▸ Work to do:
Reproduce exactly the opening lines of the listing, stopping after the line that contains "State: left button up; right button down" and including it.

▸ Dataset extract:
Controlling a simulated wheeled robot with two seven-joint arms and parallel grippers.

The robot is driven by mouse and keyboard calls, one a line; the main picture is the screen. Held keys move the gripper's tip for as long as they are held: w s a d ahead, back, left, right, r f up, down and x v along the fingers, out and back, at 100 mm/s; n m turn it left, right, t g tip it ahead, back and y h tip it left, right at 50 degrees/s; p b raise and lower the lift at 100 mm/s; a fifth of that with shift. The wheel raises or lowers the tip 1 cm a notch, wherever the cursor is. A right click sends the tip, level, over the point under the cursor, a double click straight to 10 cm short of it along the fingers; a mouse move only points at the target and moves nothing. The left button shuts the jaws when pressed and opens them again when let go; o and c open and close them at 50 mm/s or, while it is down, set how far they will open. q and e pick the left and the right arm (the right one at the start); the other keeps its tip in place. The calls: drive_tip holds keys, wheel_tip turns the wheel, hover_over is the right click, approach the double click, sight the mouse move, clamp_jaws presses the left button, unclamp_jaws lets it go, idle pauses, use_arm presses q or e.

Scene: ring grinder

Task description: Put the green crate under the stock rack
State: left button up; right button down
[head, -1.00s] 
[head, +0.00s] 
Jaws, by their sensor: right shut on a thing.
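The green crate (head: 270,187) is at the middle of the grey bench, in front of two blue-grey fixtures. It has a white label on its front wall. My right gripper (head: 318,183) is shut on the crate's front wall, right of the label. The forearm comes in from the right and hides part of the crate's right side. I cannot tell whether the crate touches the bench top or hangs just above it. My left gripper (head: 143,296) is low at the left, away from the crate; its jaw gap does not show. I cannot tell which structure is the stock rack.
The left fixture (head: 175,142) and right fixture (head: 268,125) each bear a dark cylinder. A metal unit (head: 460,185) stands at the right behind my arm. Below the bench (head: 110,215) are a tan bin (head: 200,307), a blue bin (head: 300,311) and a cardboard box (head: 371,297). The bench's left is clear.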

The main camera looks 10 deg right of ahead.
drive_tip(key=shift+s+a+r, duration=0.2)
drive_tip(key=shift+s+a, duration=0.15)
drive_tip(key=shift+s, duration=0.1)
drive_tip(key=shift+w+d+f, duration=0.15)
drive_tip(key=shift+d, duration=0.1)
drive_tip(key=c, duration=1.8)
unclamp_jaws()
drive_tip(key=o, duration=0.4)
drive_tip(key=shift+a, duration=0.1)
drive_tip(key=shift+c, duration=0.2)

▸ Answer in full:
Controlling a simulated wheeled robot with two seven-joint arms and parallel grippers.

The robot is driven by mouse and keyboard calls, one a line; the main picture is the screen. Held keys move the gripper's tip for as long as they are held: w s a d ahead, back, left, right, r f up, down and x v along the fingers, out and back, at 100 mm/s; n m turn it left, right, t g tip it ahead, back and y h tip it left, right at 50 degrees/s; p b raise and lower the lift at 100 mm/s; a fifth of that with shift. The wheel raises or lowers the tip 1 cm a notch, wherever the cursor is. A right click sends the tip, level, over the point under the cursor, a double click straight to 10 cm short of it along the fingers; a mouse move only points at the target and moves nothing. The left button shuts the jaws when pressed and opens them again when let go; o and c open and close them at 50 mm/s or, while it is down, set how far they will open. q and e pick the left and the right arm (the right one at the start); the other keeps its tip in place. The calls: drive_tip holds keys, wheel_tip turns the wheel, hover_over is the right click, approach the double click, sight the mouse move, clamp_jaws presses the left button, unclamp_jaws lets it go, idle pauses, use_arm presses q or e.

Scene: ring grinder

Task description: Put the green crate under the stock rack
State: left button up; right button down

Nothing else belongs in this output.